Measuring the Topological Robustness of Transportation Networks to Disaster-Induced Failures: A Percolation Approach

Abstract

This paper presents a framework that integrates network theory methods into infrastructure network assessment in order to investigate transportation network robustness from a topological perspective. The objectives of this paper are threefold: (1) develop a framework that can effectively measure network performance under different stress levels (hazard scales); (2) determine the constraints of infrastructure networks’ spatially embedded nature in network robustness assessment; and (3) characterize the percolation transition in infrastructure networks and systematically evaluate cities’ robustness, and in doing so provide an evidence-driven evaluation framework for urban resilience planning. In this research, 13 city and 3 state transportation networks were investigated through both the proposed simulation and an analytical framework.
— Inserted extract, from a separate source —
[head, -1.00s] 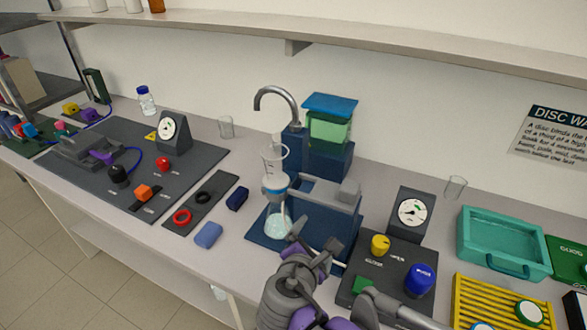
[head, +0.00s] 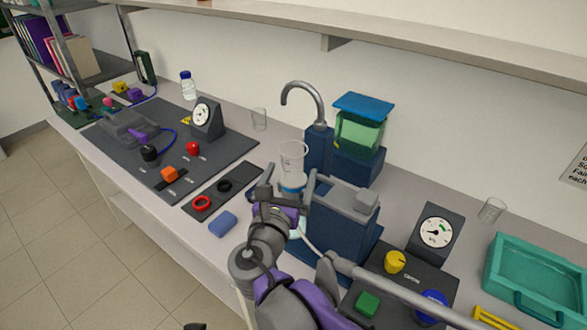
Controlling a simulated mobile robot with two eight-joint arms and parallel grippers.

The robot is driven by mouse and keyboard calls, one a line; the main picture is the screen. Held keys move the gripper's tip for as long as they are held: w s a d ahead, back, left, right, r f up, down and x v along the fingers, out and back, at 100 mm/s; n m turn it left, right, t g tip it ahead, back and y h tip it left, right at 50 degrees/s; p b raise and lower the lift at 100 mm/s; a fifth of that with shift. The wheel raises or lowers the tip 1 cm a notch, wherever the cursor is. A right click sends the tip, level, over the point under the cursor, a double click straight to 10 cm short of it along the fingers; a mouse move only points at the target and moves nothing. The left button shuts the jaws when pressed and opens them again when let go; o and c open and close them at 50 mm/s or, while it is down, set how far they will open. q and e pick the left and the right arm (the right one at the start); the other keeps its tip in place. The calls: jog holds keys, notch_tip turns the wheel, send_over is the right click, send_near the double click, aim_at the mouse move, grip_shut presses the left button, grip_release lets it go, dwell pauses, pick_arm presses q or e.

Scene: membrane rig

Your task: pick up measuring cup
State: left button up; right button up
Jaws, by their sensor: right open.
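Three clear vessels could be the measuring cup; I cannot tell which from their looks. One clear cup (head: 293,156) stands upright on top of the filter rig, above a white holder with a blue band (head: 291,189). Another clear cup (head: 259,119) stands at the back, left of the tap. A third clear cup (head: 491,211) stands at the back right. My right gripper (head: 288,193) is open, its fingers to either side of the rig's blue band in the picture, below the top cup. Contact cannot be told. My left gripper does not show.
A curved tap (head: 305,88) and a green-filled tank (head: 360,130) stand behind the rig. A blue block (head: 222,222) lies left of my gripper. A dial panel (head: 434,233) and a teal tray (head: 540,275) are to the right. A shelf (head: 400,45) overhangs the bench.

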The results show that (1) certain theoretical methods, such as generating functions, do not apply to transportation network analysis due to their unique spatially embedded features; (2) different city and state transportation networks’ degree distribution and percolation dynamics display similar patterns; (3) critical percolation threshold identifies the robustness feature in extreme cases and provides an early warning for urban traffic disruption, and the robustness index accurately measures the network robustness from a holistic point of view; and (4) reducing network spatial complexity by decreasing the node assortativity will make the empirical simulation comply with the theoretical results, which unveils the source of spatial essence inherent in infrastructure networks. Through the validation of different transportation networks, the proposed robustness assessment framework is verified to be able to extend the robustness analysis to a general network.